19 Fait extrêmement rare, les exemplaires originaux de cette série de traités portent, dans la marge au recto et au verso, le décompte de ces versements en nature jusqu’en 1848, avec le détail des marchandises fournies, attestés par la signature d’un dignitaire, d’un interprète et du capitaine du navire français venu remettre la coutume. Ces comptes annuels portent la trace d’incidents qui ont affecté les relations entre les traitants et la population à différentes dates. Ainsi l’exemplaire de Sandignéry porte-t-il la mention suivante :

20

Payé le 25 décembre 1843 à l’alcaty de Sandigniery les coutumes dues pour l’année courante, lesquelles coutumes seront données à M. Dumont, Traitant pour acompte des marchandises pillées le 15 février dernier à Sandigniery par les habitants[21].

21 En 1848, les coutumes d’un autre village sont directement payées à un commerçant dont les marchandises avaient été pillées « dans la rivière ». La coutume peut ainsi être amputée de retenues décidées unilatéralement par les autorités du Sénégal au profit de commerçants spoliés. Mais tandis que, en 1843, la responsabilité du dédommagement est laissée à l’alcaty, représentant du chef, qui reste le garant des actes de ses sujets, en 1848 les autorités françaises se passent de cet intermédiaire, ce qui constitue un déni de la souveraineté du chef sur ses sujets. Inversement, en 1841, les Français mettent fin à « l’affaire des rôniers », bois pris indûment « à des mandingues qui les avaient déposés dans le poste » de Sandignéry, en les indemnisant par l’ajout à la coutume de douze kilos et demi de poudre et de deux barres de fer. Susceptible d’ajustements pour régler des contentieux, la coutume représente donc à la fois la reconnaissance par les Français de l’autorité locale et la matérialisation des relations entre les deux parties et de leurs fluctuations.

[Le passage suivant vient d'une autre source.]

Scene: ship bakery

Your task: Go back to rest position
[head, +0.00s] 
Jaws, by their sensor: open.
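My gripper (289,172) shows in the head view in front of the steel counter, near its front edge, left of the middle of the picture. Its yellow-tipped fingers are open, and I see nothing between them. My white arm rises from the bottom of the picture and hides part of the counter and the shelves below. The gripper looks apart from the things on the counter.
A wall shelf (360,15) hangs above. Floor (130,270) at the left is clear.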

22 Si la souveraineté française ne s’appliquait, dans la série de traités passés en Casamance en 1838 et 1839, qu’au terrain concédé, au début des années 1840 elle tend à se distinguer de la cession foncière et s’étend à l’ensemble d’un territoire. L’initiative en revient au commandant Édouard Bouët (plus tard connu sous le nom de Bouët-Willaumez) qui, à la tête d’une mission d’exploration commerciale sur les côtes du golfe de Guinée en 1838-1839, avait signé les premiers traités portant sur des cessions de terrains avec les chefs de Garroway (le Libéria actuel) et avec le roi Denis au Gabon [22]. Il avait rédigé au retour de sa mission un rapport prônant l’établissement de trois comptoirs fortifiés à Garroway, à Grand-Bassam (Côte-d’Ivoire actuelle) et au Gabon. Devenu commandant de la station navale de Gorée, chargé de réprimer la traite clandestine, puis gouverneur du Sénégal (1842- 1844), il poursuivit sa politique de traités sans attendre les résultats de la commission chargée d’étudier son projet. En 1842, les frères Blackwill de Garroway concédaient ainsi au roi des Français, par un nouveau traité, « tous leurs droits de souveraineté sur les pays dont la légitime possession leur vient de leurs pères [23] ». Bouët obtint de la même façon la concession de la souveraineté sur les pays et la rivière du Grand-Bassam, à laquelle s’ajoutait la cession d’un terrain de deux milles carrés [24], et un nouveau traité au Gabon, dans lequel le roi Louis, fils du roi Denis, cédait l’ancien village de son père et concédait « toute souveraineté » sur son pays [25]. Lorsque le ministère de la Marine décida de mettre en œuvre le projet de construction des établissements fortifiés et fit voter le budget nécessaire en 1843, Bouët avait déjà mis en place les conditions juridiques qui le rendaient possible en outrepassant ses instructions [26]. Il lui restait à obtenir la souveraineté sur le comptoir d’Assinie, qui avait remplacé celui de Garroway dans le projet, ce qui fut réalisé en 1844 [27].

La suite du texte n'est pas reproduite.